Work to be completed:
Return every line below as is, leaving out the pictures.

Data shown:

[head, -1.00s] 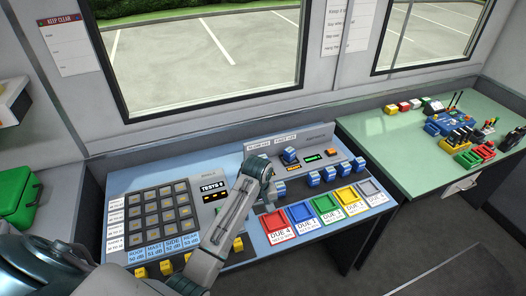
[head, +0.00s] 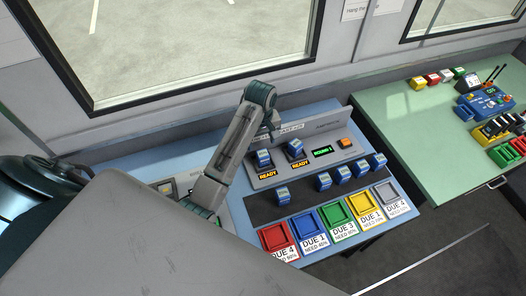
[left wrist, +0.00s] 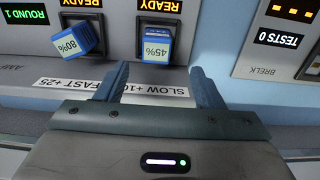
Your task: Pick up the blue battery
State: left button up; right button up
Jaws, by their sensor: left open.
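Two blue batteries stand in the charger (head: 268,180) on the console: one at the left slot (head: 264,156), one at the right slot (head: 295,147). Both slots read READY. In the left wrist view, upside down, the SLOW slot's battery (left wrist: 155,45) reads 45% and the FAST slot's battery (left wrist: 72,41) reads 80%. My left gripper (left wrist: 160,76) is open and empty, its fingers pointing towards the 45% battery, which lies roughly between and beyond their tips. The right gripper is not in view.
Several more blue batteries stand in a row, one of them here (head: 323,181). In front are red (head: 274,237), blue (head: 305,222), green (head: 338,210), yellow and grey trays. A green table (head: 410,130) with other devices stands right. A large grey shape hides the lower left.

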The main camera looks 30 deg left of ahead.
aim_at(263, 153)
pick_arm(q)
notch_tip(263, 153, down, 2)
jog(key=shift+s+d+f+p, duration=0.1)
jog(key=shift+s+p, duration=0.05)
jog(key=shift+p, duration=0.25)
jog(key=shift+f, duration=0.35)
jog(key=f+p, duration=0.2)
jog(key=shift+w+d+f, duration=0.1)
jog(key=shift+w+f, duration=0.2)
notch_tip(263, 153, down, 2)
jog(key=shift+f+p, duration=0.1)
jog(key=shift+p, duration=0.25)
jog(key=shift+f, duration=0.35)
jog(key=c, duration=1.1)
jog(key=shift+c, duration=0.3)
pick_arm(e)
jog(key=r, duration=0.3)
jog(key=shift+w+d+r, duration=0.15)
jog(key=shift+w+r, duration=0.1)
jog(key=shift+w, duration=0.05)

Solution:
[head, -1.00s] 
[head, +0.00s] 
[left wrist, +0.00s] 
Your task: Pick up the blue battery
State: left button up; right button up
Jaws, by their sensor: left open.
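Two blue batteries stand in the charger (head: 268,180) on the console: one at the left slot (head: 264,156), one at the right slot (head: 295,147). Both slots read READY. In the left wrist view, upside down, the SLOW slot's battery (left wrist: 155,45) reads 45% and the FAST slot's battery (left wrist: 72,41) reads 80%. My left gripper (left wrist: 160,76) is open and empty, its fingers pointing towards the 45% battery, which lies roughly between and beyond their tips. The right gripper is not in view.
Several more blue batteries stand in a row, one of them here (head: 323,181). In front are red (head: 274,237), blue (head: 305,222), green (head: 338,210), yellow and grey trays. A green table (head: 410,130) with other devices stands right. A large grey shape hides the lower left.

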The main camera looks 30 deg left of ahead.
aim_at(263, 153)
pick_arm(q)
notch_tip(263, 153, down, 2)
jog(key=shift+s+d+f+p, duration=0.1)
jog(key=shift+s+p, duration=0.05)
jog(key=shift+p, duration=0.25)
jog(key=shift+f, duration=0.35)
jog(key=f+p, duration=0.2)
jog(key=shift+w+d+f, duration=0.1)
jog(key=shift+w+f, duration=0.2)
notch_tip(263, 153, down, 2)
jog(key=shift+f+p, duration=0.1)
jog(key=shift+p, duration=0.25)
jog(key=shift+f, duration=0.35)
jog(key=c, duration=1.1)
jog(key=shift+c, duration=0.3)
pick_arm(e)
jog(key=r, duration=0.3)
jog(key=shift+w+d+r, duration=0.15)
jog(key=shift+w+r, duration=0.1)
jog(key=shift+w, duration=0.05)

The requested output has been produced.